Der erkennende Senat entnimmt dieser Rechtsprechung über den entschiedenen Streitfall hinaus den Grundsatz, dass die Übernahme von Kosten durch den Arbeitgeber für Privatfahrten des Arbeitnehmers zu den von diesem bestimmten Zielen außerhalb des mit der 1 %-Regelung abgegoltenen Vorteils liegt, ein betriebs- und fahrbereites Fahrzeug nutzen zu können, und einen eigenständigen geldwerten Vorteil begründet.

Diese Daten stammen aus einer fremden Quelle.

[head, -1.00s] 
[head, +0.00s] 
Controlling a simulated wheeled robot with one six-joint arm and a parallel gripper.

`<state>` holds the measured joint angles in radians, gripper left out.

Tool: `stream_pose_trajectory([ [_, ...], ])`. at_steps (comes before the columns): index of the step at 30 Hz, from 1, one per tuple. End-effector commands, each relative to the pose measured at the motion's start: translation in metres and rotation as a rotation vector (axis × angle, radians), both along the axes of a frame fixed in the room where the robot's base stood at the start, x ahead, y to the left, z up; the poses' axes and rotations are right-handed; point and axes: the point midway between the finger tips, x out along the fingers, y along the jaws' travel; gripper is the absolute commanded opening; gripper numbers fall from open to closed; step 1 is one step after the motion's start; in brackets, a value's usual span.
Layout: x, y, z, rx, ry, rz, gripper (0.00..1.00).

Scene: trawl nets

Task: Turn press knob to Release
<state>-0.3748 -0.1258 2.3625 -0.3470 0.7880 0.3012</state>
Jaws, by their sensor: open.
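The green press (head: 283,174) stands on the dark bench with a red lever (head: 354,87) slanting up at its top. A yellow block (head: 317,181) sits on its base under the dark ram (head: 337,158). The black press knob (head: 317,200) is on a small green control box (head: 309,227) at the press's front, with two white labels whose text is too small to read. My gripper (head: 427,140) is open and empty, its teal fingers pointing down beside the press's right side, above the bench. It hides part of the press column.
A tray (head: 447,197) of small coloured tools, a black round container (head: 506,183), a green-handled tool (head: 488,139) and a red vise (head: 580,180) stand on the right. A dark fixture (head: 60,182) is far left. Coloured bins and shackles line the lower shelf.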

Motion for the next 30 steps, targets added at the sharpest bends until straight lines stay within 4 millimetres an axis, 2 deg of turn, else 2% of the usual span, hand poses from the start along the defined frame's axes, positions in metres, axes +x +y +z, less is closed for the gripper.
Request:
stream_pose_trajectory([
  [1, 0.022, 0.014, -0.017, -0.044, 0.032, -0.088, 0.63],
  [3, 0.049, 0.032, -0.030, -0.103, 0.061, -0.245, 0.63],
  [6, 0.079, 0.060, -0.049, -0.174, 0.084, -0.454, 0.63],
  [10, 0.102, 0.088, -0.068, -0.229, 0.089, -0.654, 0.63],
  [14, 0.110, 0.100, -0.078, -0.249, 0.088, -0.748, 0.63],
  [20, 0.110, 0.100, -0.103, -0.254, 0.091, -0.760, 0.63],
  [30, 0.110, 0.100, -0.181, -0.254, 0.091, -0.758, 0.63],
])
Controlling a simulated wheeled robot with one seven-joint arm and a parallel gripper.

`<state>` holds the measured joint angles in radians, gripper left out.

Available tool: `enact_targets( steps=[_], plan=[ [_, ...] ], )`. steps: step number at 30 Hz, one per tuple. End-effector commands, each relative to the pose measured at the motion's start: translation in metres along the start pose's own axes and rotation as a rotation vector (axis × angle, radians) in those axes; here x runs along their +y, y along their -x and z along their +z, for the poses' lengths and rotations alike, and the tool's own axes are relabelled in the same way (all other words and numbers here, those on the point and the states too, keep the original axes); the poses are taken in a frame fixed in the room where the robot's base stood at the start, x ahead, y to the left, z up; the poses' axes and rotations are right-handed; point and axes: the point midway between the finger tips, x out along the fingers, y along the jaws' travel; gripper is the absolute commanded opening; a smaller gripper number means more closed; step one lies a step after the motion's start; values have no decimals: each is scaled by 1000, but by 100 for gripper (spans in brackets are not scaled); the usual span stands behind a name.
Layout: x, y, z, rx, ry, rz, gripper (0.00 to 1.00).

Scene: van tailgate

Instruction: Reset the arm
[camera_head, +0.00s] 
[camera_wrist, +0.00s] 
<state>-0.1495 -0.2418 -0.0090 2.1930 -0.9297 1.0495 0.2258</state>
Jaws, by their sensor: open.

Daraus ergibt sich, dass entsprechende Aufwendungen des Arbeitnehmers den geldwerten Vorteil nicht mindern. Dies gilt insbesondere für die vom Kläger getragenen Fähr- und Mautkosten.
Auch die Parkkosten und die AfA für den Fahrradträger können nach dieser Maßgabe nicht vorteilsmindernd sein. Denn insoweit handelte es sich, wenn der Arbeitgeber die Kosten getragen hätte, um eigenständige geldwerte Vorteile, die zu dem Vorteil der Fahrzeugüberlassung hinzuträten.
Hinweis: Prozesszinsen als Kapitaleinkünfte
Der BFH hat in seinem Urteil darüber hinaus entschieden, dass Prozesszinsen (§ 236 AO) steuerbare und steuerpflichtige Kapitalerträge nach § 20 Abs. 1 Nr. 7 Satz 1 EStG sind.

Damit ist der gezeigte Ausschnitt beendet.